═════ DATA ═════

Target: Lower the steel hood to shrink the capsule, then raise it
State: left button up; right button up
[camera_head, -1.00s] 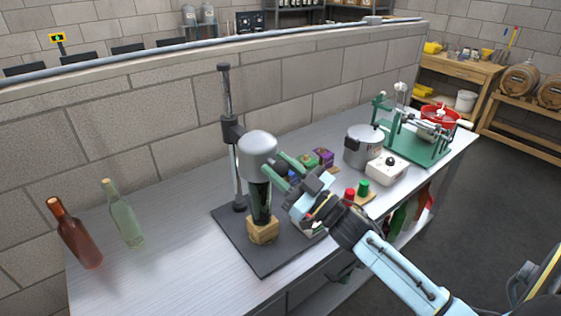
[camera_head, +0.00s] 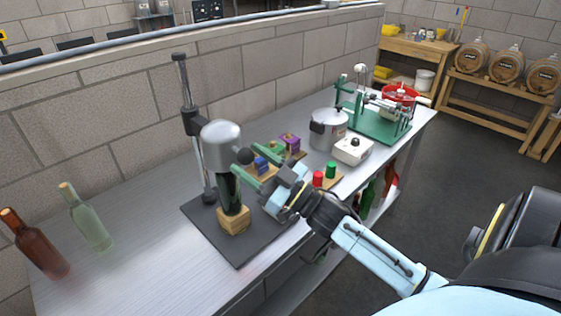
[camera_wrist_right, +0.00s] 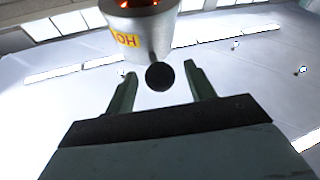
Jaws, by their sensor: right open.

═════

**SHORT TASK**
All of the material above is to be copied exactly, except for its images.

**COMPLETED EXERCISE**
Target: Lower the steel hood to shrink the capsule, then raise it
State: left button up; right button up
[camera_head, -1.00s] 
[camera_head, +0.00s] 
[camera_wrist_right, +0.00s] 
Jaws, by their sensor: right open.

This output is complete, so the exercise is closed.